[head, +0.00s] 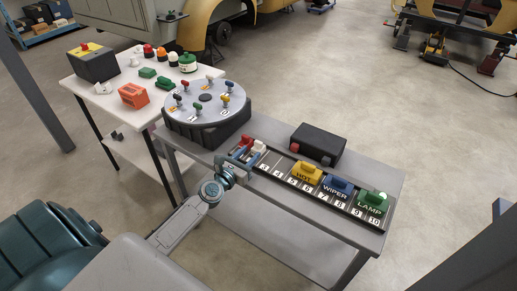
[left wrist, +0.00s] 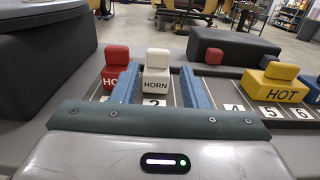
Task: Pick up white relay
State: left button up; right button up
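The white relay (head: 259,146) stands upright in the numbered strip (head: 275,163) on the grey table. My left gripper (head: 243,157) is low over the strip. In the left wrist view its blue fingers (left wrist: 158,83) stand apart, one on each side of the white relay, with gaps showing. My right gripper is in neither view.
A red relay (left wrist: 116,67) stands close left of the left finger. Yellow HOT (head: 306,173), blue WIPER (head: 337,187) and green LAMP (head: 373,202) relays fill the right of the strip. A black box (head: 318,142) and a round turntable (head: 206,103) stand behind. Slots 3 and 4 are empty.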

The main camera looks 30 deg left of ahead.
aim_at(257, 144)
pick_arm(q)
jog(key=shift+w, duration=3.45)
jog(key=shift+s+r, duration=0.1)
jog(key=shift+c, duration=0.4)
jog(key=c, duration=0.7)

══════════

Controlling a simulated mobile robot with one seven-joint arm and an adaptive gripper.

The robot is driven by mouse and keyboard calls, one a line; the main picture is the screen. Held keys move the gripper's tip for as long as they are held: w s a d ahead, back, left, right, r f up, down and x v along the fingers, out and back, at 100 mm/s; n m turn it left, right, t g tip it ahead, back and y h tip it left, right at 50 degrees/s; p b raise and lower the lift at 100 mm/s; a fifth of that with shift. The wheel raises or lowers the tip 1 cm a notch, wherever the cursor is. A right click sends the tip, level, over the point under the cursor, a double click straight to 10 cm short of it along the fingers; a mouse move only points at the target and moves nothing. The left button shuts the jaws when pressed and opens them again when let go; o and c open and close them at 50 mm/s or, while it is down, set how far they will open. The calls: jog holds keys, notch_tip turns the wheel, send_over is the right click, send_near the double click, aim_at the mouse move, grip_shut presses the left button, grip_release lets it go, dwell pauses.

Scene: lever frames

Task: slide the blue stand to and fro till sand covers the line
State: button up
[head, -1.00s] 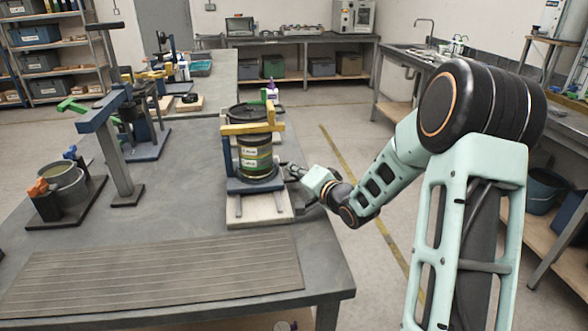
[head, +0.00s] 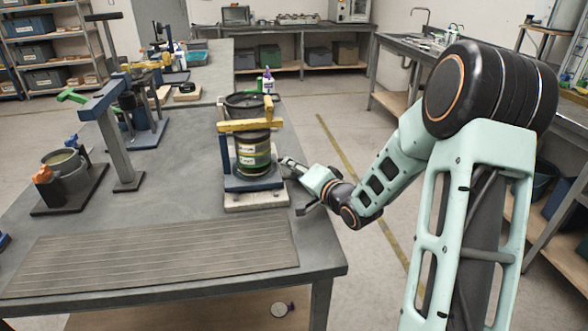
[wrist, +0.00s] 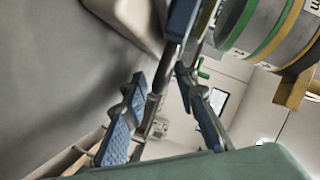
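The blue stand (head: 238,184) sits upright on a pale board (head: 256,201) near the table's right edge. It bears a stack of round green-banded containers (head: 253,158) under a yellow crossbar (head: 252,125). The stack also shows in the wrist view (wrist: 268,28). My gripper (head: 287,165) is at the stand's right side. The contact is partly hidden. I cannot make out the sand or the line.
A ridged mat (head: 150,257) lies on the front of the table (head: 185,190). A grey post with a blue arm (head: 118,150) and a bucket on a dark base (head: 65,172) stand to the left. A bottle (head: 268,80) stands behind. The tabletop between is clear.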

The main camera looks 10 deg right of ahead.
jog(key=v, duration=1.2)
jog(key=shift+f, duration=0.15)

══════════

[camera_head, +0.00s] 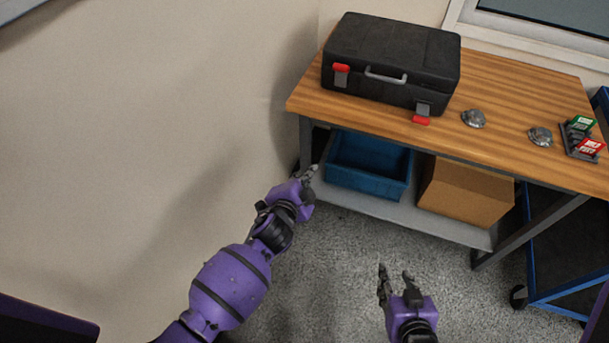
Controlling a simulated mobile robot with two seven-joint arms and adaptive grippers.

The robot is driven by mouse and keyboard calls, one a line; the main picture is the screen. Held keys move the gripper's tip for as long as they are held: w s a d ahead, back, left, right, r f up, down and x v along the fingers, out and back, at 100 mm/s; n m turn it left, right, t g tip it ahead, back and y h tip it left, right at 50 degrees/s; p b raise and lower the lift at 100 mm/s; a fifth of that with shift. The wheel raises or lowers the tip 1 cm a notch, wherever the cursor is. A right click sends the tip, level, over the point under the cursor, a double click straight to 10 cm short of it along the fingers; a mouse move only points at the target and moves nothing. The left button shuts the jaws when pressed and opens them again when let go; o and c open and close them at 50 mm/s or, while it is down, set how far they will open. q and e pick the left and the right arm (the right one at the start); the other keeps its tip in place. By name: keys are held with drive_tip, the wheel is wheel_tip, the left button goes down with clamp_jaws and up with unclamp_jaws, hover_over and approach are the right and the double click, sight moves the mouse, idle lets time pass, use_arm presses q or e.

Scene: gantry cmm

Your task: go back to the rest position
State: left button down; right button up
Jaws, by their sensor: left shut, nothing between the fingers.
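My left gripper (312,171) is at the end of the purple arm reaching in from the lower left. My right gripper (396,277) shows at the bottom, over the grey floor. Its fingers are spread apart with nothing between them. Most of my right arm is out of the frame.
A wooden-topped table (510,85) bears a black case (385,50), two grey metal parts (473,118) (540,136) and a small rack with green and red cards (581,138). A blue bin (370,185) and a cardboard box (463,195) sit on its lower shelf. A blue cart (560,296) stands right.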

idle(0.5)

══════════

Scan the data above; copy every line where "mobile" appears.

**The solution**
Controlling a simulated mobile robot with one seven-joint arm and an adaptive gripper.
Controlling a simulated mobile robot with two seven-joint arms and adaptive grippers.

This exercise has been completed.